◆ **YOUR INSTRUCTIONS**: Please, without the pictures, retype exactly the lines from the start of the material through the line that holds "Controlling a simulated".

◆ **RAW DATA**:
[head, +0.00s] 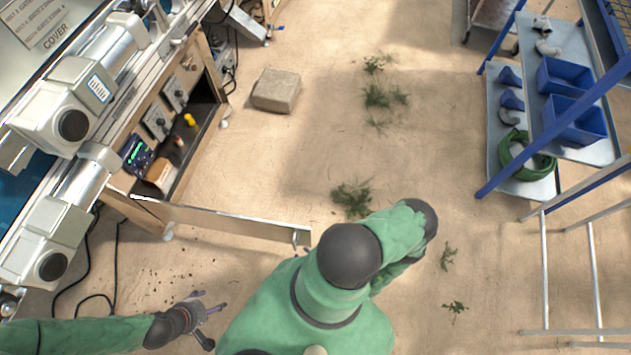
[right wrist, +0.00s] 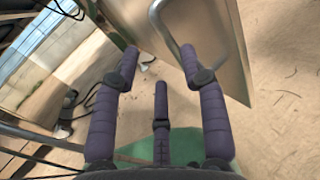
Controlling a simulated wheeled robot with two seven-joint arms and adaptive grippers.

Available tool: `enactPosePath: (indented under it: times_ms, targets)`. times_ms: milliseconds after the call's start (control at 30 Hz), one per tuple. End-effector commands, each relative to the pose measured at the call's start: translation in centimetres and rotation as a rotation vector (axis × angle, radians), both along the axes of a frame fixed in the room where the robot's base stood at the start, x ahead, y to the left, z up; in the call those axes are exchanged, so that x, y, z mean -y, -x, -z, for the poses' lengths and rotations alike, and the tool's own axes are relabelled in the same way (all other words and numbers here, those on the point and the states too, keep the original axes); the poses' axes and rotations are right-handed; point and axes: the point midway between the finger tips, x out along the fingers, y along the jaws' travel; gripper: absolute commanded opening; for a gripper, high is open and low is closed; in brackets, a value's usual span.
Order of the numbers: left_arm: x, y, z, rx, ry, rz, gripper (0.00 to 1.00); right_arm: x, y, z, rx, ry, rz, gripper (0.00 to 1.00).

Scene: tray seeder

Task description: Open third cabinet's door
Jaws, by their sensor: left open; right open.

◆ **EXERCISE RESPONSE**:
[head, +0.00s] 
[right wrist, +0.00s] 
Controlling a simulated wheeled robot with two seven-joint arms and adaptive grippers.

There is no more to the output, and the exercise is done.